For many Christians this high holy holiday is their religious bedrock. It anchors them in their faith and shapes and governs them in their view of the world.
The Narnia author and Christian apologist CS Lewis eloquently captured this essence when he wrote in 1945: ‘I believe in Christianity as I believe that the sun has risen: not only because I see it, but because by it I see everything else.’
But Christmas apologists refuse to see anything else because the war on Christmas is about their cultural dominance and they are fighting back with all their might.
Homophobic Christian evangelist Pat Robertson said on his 700 Club television show that the problem is Muslims: ‘If people don’t like America and the traditions that made America great, let them go to Saudi Arabia, let them go to Pakistan.
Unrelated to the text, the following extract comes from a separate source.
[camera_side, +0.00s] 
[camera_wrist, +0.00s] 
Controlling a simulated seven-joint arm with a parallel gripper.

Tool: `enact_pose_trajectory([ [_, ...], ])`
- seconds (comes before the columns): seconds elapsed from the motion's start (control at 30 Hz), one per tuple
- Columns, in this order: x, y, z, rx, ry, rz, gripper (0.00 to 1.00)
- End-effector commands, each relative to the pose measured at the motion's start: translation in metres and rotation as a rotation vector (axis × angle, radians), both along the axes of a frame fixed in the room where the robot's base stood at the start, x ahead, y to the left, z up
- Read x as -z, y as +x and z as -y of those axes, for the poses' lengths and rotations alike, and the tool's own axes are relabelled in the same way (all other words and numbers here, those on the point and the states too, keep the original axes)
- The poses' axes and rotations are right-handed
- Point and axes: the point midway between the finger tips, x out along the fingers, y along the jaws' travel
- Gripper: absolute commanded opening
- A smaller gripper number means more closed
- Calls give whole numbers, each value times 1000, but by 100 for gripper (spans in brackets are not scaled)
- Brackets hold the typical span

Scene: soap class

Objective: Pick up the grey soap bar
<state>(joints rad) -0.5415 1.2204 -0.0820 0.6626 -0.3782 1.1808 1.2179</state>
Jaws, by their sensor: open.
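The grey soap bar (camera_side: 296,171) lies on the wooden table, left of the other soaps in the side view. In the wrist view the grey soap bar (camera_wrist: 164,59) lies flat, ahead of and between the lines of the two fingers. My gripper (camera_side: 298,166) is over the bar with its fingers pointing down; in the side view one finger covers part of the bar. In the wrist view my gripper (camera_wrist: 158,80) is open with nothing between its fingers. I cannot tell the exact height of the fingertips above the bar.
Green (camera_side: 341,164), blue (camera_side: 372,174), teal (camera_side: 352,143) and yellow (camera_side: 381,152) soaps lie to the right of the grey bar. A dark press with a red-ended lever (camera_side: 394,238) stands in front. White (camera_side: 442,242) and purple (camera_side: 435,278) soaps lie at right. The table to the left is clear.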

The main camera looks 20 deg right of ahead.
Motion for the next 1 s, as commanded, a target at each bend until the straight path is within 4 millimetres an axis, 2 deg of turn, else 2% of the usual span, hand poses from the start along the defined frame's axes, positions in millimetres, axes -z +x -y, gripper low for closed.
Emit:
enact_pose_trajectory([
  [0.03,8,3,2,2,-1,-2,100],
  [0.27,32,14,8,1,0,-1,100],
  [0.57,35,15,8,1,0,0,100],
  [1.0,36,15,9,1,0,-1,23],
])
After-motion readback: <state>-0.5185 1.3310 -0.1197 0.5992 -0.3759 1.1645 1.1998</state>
Yeah, they can go to Sudan and find a wonderful Muslim holiday.’
Trump has taken Robertson’s Islamophobia to a fascist level in his most recent public diatribe stating that our government should ban all Muslims from coming to the United States, even American Muslims returning home from overseas.
Truth be told, Muslims, secular progressives and Jews, even atheists, have never been the folks trying to abolish Christmas. Instead, it was once an extreme group of Protestants – yes, the Puritans.
With 25 December deriving from the Saturnalia, the Roman heathen’s wintertime celebration, and with the date found nowhere in the Bible stating it as the birthday of Jesus, the Puritan Parliament banned Christmas from 1659 until 1681.
The intolerance of a multicultural theme for this holiday has little to do with the birth of Christ or the fading of an American holiday. Instead, it has much to do with a backlash as our country grows more religiously pluralistic.
For me as a Christian, the central message of this holiday is the embrace and celebration of human differences and diversity. It is with this message that I know all people – religious and non-religious, straight and queer, black and white – can be included as we enjoy and celebrate this season. And for that, we need only one simple greeting: Happy Holidays!